I still dream of that every-second-weekend house, the house My Father until today continues to share with his mother. Brown bricks. A glass front door, warped, all the better to see silhouettes approaching. Over the years, I have avoided that house by all means necessary. When excuses evaded me, in I’d walk and greet my demons before melting to my knees. As a child, I never knew how to walk through the carpeted halls of this place. I would run. There goes the hairy Greek girl – see how she gallops. With astonishing clarity and considerable heartbreak, I remember racing through the dark passages of my YiaYia’s house, tears in my eyes, tearing from one room to the next, trying to outrun something I couldn’t see but could feel breathing down my neck.

When Protector & Soul wasn’t near me – God forbid she had left me in our shared bedroom alone – I would stand at the doorway.
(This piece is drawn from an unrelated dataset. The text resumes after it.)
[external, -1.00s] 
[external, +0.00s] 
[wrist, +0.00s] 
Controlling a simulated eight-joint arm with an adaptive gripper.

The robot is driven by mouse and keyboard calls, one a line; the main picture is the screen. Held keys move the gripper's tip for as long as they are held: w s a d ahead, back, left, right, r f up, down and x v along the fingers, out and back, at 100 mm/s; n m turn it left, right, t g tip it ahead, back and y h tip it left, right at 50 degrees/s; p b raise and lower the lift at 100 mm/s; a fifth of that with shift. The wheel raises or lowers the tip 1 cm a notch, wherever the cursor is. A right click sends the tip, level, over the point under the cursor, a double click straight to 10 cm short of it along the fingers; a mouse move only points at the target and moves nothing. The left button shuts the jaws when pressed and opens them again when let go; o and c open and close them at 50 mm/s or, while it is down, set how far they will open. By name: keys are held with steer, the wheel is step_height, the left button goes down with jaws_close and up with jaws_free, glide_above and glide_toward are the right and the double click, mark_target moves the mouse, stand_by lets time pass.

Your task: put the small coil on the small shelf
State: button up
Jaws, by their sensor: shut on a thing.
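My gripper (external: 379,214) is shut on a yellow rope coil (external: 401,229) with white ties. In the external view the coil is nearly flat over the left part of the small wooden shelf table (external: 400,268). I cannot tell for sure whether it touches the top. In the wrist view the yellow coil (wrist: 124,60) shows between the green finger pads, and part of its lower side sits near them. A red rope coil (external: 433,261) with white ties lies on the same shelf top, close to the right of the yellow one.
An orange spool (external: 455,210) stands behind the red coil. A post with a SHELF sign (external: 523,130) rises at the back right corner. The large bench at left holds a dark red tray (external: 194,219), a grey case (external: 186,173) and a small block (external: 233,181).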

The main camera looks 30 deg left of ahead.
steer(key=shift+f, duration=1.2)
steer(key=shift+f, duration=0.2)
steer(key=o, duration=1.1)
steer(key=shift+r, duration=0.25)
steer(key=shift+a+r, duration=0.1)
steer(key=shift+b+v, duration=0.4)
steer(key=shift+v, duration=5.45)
Minutes and lifetimes passed as I’d work up the courage. To outrun nothing and everything. To flee invisible demons and into the arms of tangible ones. To seek out my sister, to play Lego, to drink sweet tea. I always felt lonesome in this. Lonesome and ridiculous and furious with my sister for bravely walking without me. Years later, I asked Protector & Soul if she remembered how I would run through that house, envious that she’d been a ‘normal’ child, one who was able to walk. I asked if she knew why I did this.

‘I don’t remember exactly. I used to force myself to walk through it, though. If I ran, I felt like I was admitting defeat.’